-- EXERCISE BRIEF --
Copy all lines below exactly as written. Leave pictures out.

-- DATA SEGMENT --
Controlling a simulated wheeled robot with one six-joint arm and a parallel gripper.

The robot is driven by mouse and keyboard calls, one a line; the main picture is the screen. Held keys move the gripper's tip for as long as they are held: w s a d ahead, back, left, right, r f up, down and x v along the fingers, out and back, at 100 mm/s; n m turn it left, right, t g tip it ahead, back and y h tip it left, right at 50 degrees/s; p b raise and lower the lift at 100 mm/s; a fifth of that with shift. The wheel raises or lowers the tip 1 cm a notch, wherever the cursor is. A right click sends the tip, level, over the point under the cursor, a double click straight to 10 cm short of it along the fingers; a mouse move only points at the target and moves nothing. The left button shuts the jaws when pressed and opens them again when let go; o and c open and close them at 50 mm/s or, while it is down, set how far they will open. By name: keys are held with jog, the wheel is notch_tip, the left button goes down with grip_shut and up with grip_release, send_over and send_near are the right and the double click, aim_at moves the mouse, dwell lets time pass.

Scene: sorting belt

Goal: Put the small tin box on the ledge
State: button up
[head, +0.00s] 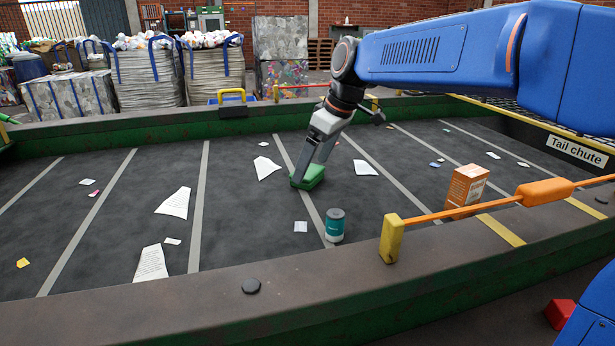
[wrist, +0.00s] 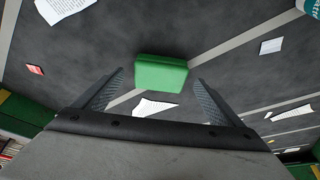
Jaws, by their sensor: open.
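The small tin box, green with rounded edges, lies on the dark belt; it shows in the head view (head: 312,177) and in the wrist view (wrist: 161,73). My gripper (head: 312,172) is down at the box in the head view and hides part of it. In the wrist view my gripper (wrist: 160,88) has its two fingers wide apart, with the box between and slightly beyond the tips. I cannot tell whether either finger touches it. I cannot clearly make out which surface is the ledge; a brown rim (head: 330,277) runs along the belt's near side.
An orange carton (head: 464,188) stands to the right, behind an orange bar (head: 480,205) on a yellow post. Paper scraps (head: 174,203) lie flat around.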

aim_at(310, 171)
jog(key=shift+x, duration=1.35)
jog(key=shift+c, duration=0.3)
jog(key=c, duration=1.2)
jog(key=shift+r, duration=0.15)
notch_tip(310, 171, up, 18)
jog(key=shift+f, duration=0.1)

-- WRITTEN ANSWER --
Controlling a simulated wheeled robot with one six-joint arm and a parallel gripper.

The robot is driven by mouse and keyboard calls, one a line; the main picture is the screen. Held keys move the gripper's tip for as long as they are held: w s a d ahead, back, left, right, r f up, down and x v along the fingers, out and back, at 100 mm/s; n m turn it left, right, t g tip it ahead, back and y h tip it left, right at 50 degrees/s; p b raise and lower the lift at 100 mm/s; a fifth of that with shift. The wheel raises or lowers the tip 1 cm a notch, wherever the cursor is. A right click sends the tip, level, over the point under the cursor, a double click straight to 10 cm short of it along the fingers; a mouse move only points at the target and moves nothing. The left button shuts the jaws when pressed and opens them again when let go; o and c open and close them at 50 mm/s or, while it is down, set how far they will open. By name: keys are held with jog, the wheel is notch_tip, the left button goes down with grip_shut and up with grip_release, send_over and send_near are the right and the double click, aim_at moves the mouse, dwell lets time pass.

Scene: sorting belt

Goal: Put the small tin box on the ledge
State: button up
[head, +0.00s] 
[wrist, +0.00s] 
Jaws, by their sensor: open.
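The small tin box, green with rounded edges, lies on the dark belt; it shows in the head view (head: 312,177) and in the wrist view (wrist: 161,73). My gripper (head: 312,172) is down at the box in the head view and hides part of it. In the wrist view my gripper (wrist: 160,88) has its two fingers wide apart, with the box between and slightly beyond the tips. I cannot tell whether either finger touches it. I cannot clearly make out which surface is the ledge; a brown rim (head: 330,277) runs along the belt's near side.
An orange carton (head: 464,188) stands to the right, behind an orange bar (head: 480,205) on a yellow post. Paper scraps (head: 174,203) lie flat around.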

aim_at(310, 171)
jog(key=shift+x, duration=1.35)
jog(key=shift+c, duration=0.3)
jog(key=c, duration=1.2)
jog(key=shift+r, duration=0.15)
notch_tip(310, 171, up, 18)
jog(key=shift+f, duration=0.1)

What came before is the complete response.